● **Goal**: Copy out each line that has "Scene" in it.

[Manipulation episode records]
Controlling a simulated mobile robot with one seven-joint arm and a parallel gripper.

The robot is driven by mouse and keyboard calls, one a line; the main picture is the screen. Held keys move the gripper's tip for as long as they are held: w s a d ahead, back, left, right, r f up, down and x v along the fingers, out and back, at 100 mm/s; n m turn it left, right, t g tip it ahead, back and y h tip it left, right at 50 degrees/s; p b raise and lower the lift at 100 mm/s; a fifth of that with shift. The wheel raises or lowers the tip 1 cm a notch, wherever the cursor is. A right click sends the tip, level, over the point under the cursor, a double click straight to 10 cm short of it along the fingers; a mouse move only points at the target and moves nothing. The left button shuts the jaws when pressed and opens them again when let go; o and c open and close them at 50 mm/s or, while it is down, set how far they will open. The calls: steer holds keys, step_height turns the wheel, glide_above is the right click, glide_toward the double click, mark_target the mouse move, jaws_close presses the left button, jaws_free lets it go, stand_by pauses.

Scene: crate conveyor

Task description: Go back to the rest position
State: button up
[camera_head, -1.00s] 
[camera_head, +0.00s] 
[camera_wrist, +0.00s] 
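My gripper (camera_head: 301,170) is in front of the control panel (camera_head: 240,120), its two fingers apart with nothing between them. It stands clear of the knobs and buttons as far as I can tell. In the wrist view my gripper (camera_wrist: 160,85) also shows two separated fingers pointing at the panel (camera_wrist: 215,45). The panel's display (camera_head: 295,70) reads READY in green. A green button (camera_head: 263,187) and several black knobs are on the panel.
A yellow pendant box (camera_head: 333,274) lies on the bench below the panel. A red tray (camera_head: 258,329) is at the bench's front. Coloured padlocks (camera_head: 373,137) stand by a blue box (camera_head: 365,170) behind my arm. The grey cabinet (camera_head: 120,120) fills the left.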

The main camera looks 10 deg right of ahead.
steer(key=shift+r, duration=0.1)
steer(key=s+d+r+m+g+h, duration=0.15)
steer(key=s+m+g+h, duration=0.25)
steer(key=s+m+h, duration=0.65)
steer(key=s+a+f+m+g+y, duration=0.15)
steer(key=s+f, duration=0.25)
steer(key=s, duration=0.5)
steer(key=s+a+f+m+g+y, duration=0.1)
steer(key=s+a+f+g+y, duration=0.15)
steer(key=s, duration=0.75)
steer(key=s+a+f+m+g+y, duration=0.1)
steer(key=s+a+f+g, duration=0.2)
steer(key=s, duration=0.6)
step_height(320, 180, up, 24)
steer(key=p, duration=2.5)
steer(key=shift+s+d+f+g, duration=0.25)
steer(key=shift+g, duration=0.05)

--

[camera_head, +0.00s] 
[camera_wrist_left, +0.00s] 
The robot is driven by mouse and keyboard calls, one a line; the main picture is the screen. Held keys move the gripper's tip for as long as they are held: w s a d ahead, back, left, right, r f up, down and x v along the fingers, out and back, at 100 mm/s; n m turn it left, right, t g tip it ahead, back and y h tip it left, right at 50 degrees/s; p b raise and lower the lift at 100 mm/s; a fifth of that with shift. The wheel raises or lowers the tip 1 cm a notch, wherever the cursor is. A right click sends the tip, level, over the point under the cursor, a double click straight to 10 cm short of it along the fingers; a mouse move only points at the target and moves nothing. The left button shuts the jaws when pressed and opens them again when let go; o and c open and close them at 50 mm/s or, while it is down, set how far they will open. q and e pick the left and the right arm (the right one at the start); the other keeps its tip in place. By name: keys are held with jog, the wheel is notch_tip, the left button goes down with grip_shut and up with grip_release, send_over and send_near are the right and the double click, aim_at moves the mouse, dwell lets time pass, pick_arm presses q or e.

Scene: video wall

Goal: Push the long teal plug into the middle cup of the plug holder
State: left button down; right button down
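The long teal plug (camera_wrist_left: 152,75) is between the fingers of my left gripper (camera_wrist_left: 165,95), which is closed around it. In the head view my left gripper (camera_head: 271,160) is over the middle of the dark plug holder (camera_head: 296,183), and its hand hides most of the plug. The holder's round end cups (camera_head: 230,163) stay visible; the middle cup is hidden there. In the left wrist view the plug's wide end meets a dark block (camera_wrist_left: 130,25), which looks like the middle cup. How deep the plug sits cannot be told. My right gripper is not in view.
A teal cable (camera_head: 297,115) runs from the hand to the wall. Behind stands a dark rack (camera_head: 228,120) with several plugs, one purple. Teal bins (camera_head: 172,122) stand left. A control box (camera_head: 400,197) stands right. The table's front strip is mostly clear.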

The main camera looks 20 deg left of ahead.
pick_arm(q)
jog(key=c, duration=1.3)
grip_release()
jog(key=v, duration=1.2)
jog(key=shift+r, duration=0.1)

● **Solution to this exercise**:
Scene: crate conveyor
Scene: video wall

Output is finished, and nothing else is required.